Stored data =

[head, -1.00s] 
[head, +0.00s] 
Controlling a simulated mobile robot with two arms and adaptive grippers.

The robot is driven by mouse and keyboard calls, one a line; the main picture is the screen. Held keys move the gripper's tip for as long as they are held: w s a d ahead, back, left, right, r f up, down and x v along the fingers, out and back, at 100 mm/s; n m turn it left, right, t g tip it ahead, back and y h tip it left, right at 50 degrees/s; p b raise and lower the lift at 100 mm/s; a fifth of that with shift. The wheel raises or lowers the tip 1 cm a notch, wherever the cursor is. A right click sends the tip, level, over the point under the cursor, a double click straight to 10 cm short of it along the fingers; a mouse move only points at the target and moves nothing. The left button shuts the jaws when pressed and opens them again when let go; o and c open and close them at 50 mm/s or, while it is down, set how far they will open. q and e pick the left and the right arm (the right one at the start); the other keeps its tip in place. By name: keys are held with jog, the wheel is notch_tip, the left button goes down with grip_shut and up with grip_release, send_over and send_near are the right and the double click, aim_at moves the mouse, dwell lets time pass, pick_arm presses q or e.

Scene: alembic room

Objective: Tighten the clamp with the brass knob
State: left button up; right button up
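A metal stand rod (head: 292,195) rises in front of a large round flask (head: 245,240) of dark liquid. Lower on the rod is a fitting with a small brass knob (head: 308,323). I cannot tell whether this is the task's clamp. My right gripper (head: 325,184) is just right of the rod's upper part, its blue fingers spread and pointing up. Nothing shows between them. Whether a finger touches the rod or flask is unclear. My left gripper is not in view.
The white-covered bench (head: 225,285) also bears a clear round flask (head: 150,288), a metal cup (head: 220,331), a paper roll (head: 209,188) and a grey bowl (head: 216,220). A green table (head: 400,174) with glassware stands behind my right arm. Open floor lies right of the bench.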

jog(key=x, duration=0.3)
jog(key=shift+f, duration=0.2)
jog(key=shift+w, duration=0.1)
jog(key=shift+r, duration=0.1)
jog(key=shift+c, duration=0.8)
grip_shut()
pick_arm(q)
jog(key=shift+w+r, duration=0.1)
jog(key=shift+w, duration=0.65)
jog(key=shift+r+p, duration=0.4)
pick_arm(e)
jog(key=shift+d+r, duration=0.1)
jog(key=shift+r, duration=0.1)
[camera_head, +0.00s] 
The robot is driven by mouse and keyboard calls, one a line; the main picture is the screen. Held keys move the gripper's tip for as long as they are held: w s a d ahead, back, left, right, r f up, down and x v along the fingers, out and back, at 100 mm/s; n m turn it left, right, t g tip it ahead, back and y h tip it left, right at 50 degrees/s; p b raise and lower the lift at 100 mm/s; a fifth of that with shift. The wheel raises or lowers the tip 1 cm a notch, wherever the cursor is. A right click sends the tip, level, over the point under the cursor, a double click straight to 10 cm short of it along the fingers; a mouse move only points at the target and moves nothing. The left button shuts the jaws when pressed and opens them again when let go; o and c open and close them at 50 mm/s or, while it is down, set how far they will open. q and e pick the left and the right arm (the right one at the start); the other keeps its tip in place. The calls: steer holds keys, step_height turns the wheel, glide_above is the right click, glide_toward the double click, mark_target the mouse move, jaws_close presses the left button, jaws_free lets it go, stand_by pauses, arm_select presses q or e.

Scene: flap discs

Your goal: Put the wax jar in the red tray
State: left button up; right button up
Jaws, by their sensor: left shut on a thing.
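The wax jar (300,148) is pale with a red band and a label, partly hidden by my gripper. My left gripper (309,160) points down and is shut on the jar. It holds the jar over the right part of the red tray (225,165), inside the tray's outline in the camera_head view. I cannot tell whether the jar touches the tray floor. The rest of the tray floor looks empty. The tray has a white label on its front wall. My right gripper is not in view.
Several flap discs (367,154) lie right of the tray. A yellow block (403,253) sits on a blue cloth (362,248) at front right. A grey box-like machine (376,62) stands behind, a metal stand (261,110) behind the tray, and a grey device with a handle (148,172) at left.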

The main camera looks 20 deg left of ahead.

OBJECTIVE = Only the number is required: the count of lines containing the word "Scene".

COMPLETED TASK = 2